Saved entries
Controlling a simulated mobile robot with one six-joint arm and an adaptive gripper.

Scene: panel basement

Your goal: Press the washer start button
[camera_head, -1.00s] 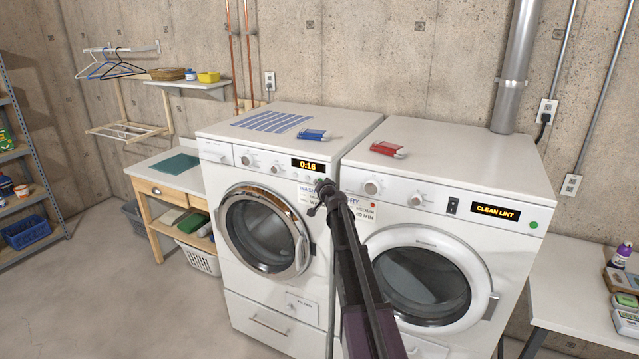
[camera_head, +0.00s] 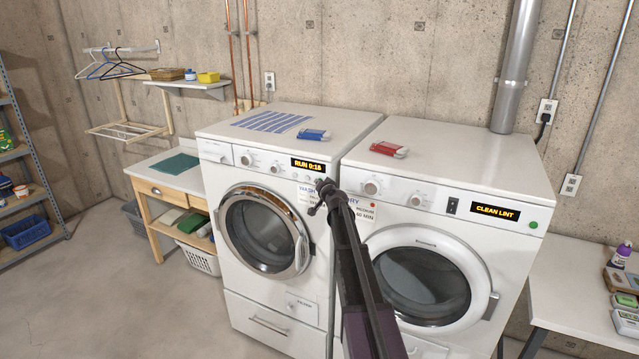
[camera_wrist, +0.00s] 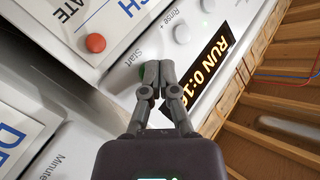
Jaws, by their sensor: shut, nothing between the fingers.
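The washer (camera_head: 212,172) is the left white front-loader, with its round door shut. Its display (camera_head: 307,164) reads "RUN 0:16" in yellow; the display also shows in the wrist view (camera_wrist: 212,68). My gripper (camera_head: 322,190) is at the right end of the washer's control panel. In the wrist view my gripper (camera_wrist: 149,82) is shut, its fingertips together at the green start button (camera_wrist: 142,70), beside the word "Start". The fingertips cover most of the button, so I cannot tell whether they touch it. A grey "Rinse +" button (camera_wrist: 182,33) is nearby.
The dryer (camera_head: 520,250) stands at the right, its display reading "CLEAN LINT". Open floor (camera_head: 130,300) is at the left.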

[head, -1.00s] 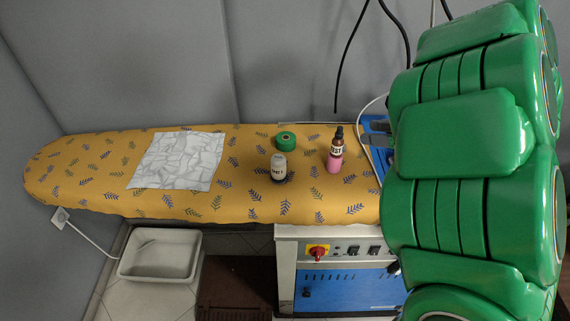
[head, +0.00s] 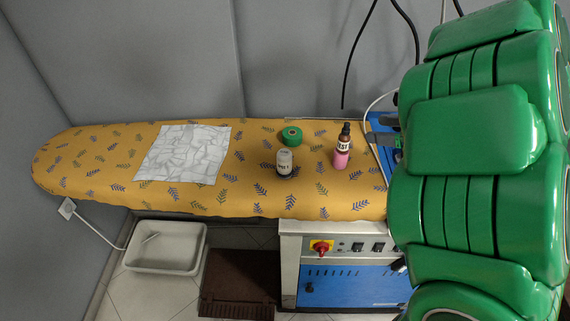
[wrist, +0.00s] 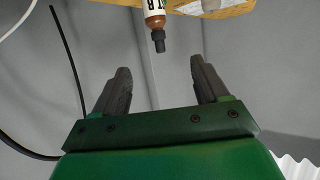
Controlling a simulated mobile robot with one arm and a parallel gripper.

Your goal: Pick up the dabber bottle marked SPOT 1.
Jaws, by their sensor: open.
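The dabber bottle (head: 284,163) with a white body, a pale label and a dark base stands upright on the ironing board. Its label is too small to read fully, but it seems to end in 1. A pink and brown bottle (head: 341,148) with a dark nozzle stands to its right; it also shows upside down at the top of the wrist view (wrist: 155,18). My gripper (wrist: 160,80) is open and empty in the wrist view, with that brown bottle beyond its fingertips. In the head view my green arm fills the right side and the fingers are not clearly seen.
The yellow leaf-patterned board (head: 100,160) carries a green tape roll (head: 291,135) behind the dabber bottle and a wrinkled white cloth (head: 183,153) at left. A white basin (head: 166,247) sits on the floor. Black cables (head: 359,50) hang behind.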

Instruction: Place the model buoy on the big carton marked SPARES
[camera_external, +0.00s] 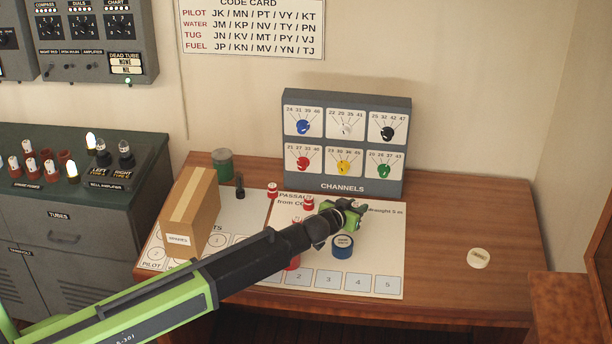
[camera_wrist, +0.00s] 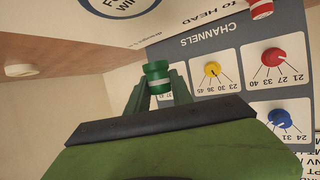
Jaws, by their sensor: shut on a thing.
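My gripper (camera_external: 345,216) is over the chart sheet, in front of the channels box. In the wrist view it is shut on a small green model buoy with a pale band (camera_wrist: 157,80), held between the fingertips. The green buoy is hard to tell from the green gripper in the external view. A tall tan carton (camera_external: 204,212) with a lighter tape strip stands at the left of the desk, well left of my gripper. Its front label is too small to read clearly.
The grey channels box (camera_external: 347,187) stands behind my gripper. Small red-and-white pieces (camera_external: 272,190) stand on the sheet (camera_external: 390,262). A green can (camera_external: 222,163) and a dark upright piece (camera_external: 239,187) stand behind the carton. The right desk is mostly clear.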

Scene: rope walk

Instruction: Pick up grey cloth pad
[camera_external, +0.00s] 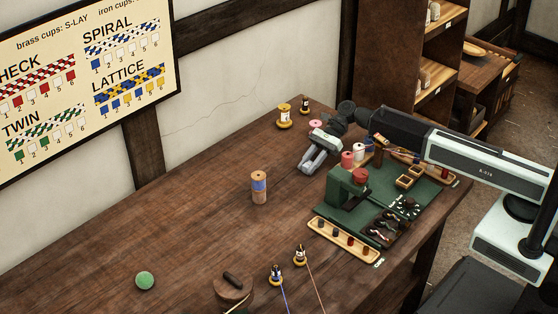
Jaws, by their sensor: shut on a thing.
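My gripper (310,162) is at the back right of the wooden table, low over its top, with its fingers pointing to the lower left. It is shut on a small grey thing, which I take to be the grey cloth pad. The pad is mostly hidden by the grey fingers and hard to tell apart from them. No other grey pad shows on the table. I cannot tell whether the held thing touches the table.
A pink-topped spool (315,124) stands just behind my gripper. A green stand (346,188) on a green mat (433,191) is to the right. A wooden spool (259,187) stands left. A green ball (145,281) lies front left. The middle-left table is clear.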

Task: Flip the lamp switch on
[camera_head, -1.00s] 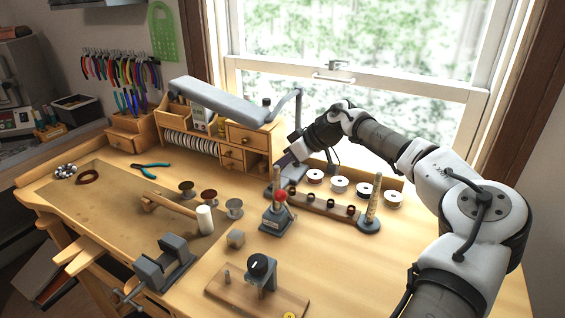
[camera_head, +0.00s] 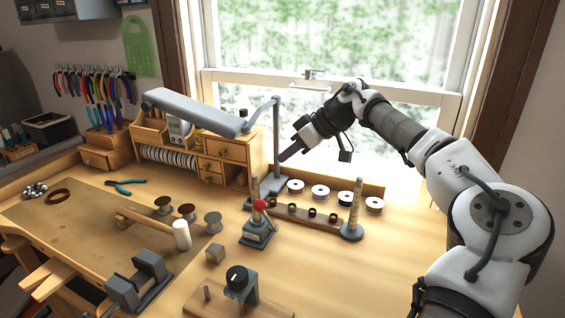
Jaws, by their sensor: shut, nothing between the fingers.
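The lamp (camera_head: 204,116) has a long grey head over the wooden drawer cabinet. Its bent arm joins an upright post (camera_head: 276,150) rising from a grey base (camera_head: 268,188) near the back of the bench. A switch on the lamp is too small to make out. My gripper (camera_head: 284,157) is shut and empty. It is in the air just right of the lamp post, above the base, with its tips pointing down and left. In this view the tips come close to the post; I cannot tell whether they touch.
A small device with a red ball knob (camera_head: 257,224) stands in front of the lamp base. A ring rack (camera_head: 300,213) and several spools (camera_head: 320,192) lie to its right. A black-knobbed device (camera_head: 239,280) stands at the front. The bench's right side is clear.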

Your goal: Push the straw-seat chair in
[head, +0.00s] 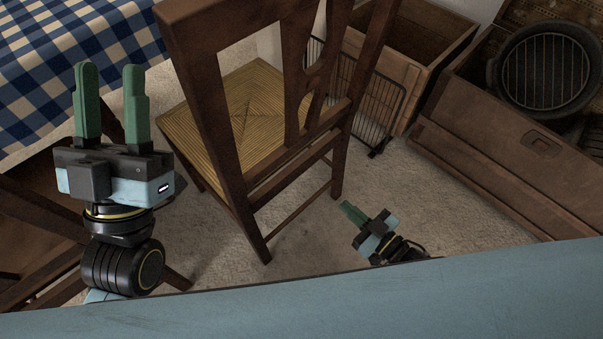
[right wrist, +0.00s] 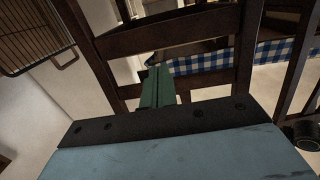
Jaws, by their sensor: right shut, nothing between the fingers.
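The straw-seat chair (head: 238,112) stands upright in the middle of the head view, with a dark wooden frame and a woven straw seat. Its back faces me. A table with a blue and white checked cloth (head: 75,55) is at the upper left, and the seat lies to the right of it. My left gripper (head: 111,100) is open and empty, raised to the left of the chair. My right gripper (head: 350,214) is shut and empty, low and right of the chair's back legs. The right wrist view shows its fingers (right wrist: 157,88) in front of dark chair rails (right wrist: 165,35); contact cannot be told.
A black wire rack (head: 370,105) and an open wooden crate (head: 425,60) stand beyond the chair. A wooden chest (head: 500,165) with a round grill pan (head: 545,68) is at the right. Dark wooden furniture is at lower left.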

-- REQUIREMENTS --
The records shown above are to be repeated exactly, with the pictures left out.

-- OUTPUT --
Controlling a simulated mobile robot with one six-joint arm and an adaptive gripper.

Scene: panel basement

Your goal: Press the washer start button
[camera_head, -1.00s] 
[camera_head, +0.00s] 
[camera_wrist, +0.00s] 
Jaws, by their sensor: shut, nothing between the fingers.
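The washer (camera_head: 212,172) is the left white front-loader, with its round door shut. Its display (camera_head: 307,164) reads "RUN 0:16" in yellow; the display also shows in the wrist view (camera_wrist: 212,68). My gripper (camera_head: 322,190) is at the right end of the washer's control panel. In the wrist view my gripper (camera_wrist: 149,82) is shut, its fingertips together at the green start button (camera_wrist: 142,70), beside the word "Start". The fingertips cover most of the button, so I cannot tell whether they touch it. A grey "Rinse +" button (camera_wrist: 182,33) is nearby.
The dryer (camera_head: 520,250) stands at the right, its display reading "CLEAN LINT". Open floor (camera_head: 130,300) is at the left.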

[head, -1.00s] 
[head, +0.00s] 
[wrist, +0.00s] 
Controlling a simulated mobile robot with one arm and a parallel gripper.

Your goal: Pick up the dabber bottle marked SPOT 1.
Jaws, by their sensor: open.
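The dabber bottle (head: 284,163) with a white body, a pale label and a dark base stands upright on the ironing board. Its label is too small to read fully, but it seems to end in 1. A pink and brown bottle (head: 341,148) with a dark nozzle stands to its right; it also shows upside down at the top of the wrist view (wrist: 155,18). My gripper (wrist: 160,80) is open and empty in the wrist view, with that brown bottle beyond its fingertips. In the head view my green arm fills the right side and the fingers are not clearly seen.
The yellow leaf-patterned board (head: 100,160) carries a green tape roll (head: 291,135) behind the dabber bottle and a wrinkled white cloth (head: 183,153) at left. A white basin (head: 166,247) sits on the floor. Black cables (head: 359,50) hang behind.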

Instruction: Place the model buoy on the big carton marked SPARES
[camera_external, +0.00s] 
[camera_wrist, +0.00s] 
Jaws, by their sensor: shut on a thing.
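My gripper (camera_external: 345,216) is over the chart sheet, in front of the channels box. In the wrist view it is shut on a small green model buoy with a pale band (camera_wrist: 157,80), held between the fingertips. The green buoy is hard to tell from the green gripper in the external view. A tall tan carton (camera_external: 204,212) with a lighter tape strip stands at the left of the desk, well left of my gripper. Its front label is too small to read clearly.
The grey channels box (camera_external: 347,187) stands behind my gripper. Small red-and-white pieces (camera_external: 272,190) stand on the sheet (camera_external: 390,262). A green can (camera_external: 222,163) and a dark upright piece (camera_external: 239,187) stand behind the carton. The right desk is mostly clear.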

Scene: rope walk

Instruction: Pick up grey cloth pad
[camera_external, +0.00s] 
Jaws, by their sensor: shut on a thing.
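My gripper (310,162) is at the back right of the wooden table, low over its top, with its fingers pointing to the lower left. It is shut on a small grey thing, which I take to be the grey cloth pad. The pad is mostly hidden by the grey fingers and hard to tell apart from them. No other grey pad shows on the table. I cannot tell whether the held thing touches the table.
A pink-topped spool (315,124) stands just behind my gripper. A green stand (346,188) on a green mat (433,191) is to the right. A wooden spool (259,187) stands left. A green ball (145,281) lies front left. The middle-left table is clear.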

Task: Flip the lamp switch on
[camera_head, -1.00s] 
[camera_head, +0.00s] 
Jaws, by their sensor: shut, nothing between the fingers.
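The lamp (camera_head: 204,116) has a long grey head over the wooden drawer cabinet. Its bent arm joins an upright post (camera_head: 276,150) rising from a grey base (camera_head: 268,188) near the back of the bench. A switch on the lamp is too small to make out. My gripper (camera_head: 284,157) is shut and empty. It is in the air just right of the lamp post, above the base, with its tips pointing down and left. In this view the tips come close to the post; I cannot tell whether they touch.
A small device with a red ball knob (camera_head: 257,224) stands in front of the lamp base. A ring rack (camera_head: 300,213) and several spools (camera_head: 320,192) lie to its right. A black-knobbed device (camera_head: 239,280) stands at the front. The bench's right side is clear.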

Your goal: Push the straw-seat chair in
[head, +0.00s] 
[right wrist, +0.00s] 
Jaws, by their sensor: right shut, nothing between the fingers.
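The straw-seat chair (head: 238,112) stands upright in the middle of the head view, with a dark wooden frame and a woven straw seat. Its back faces me. A table with a blue and white checked cloth (head: 75,55) is at the upper left, and the seat lies to the right of it. My left gripper (head: 111,100) is open and empty, raised to the left of the chair. My right gripper (head: 350,214) is shut and empty, low and right of the chair's back legs. The right wrist view shows its fingers (right wrist: 157,88) in front of dark chair rails (right wrist: 165,35); contact cannot be told.
A black wire rack (head: 370,105) and an open wooden crate (head: 425,60) stand beyond the chair. A wooden chest (head: 500,165) with a round grill pan (head: 545,68) is at the right. Dark wooden furniture is at lower left.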

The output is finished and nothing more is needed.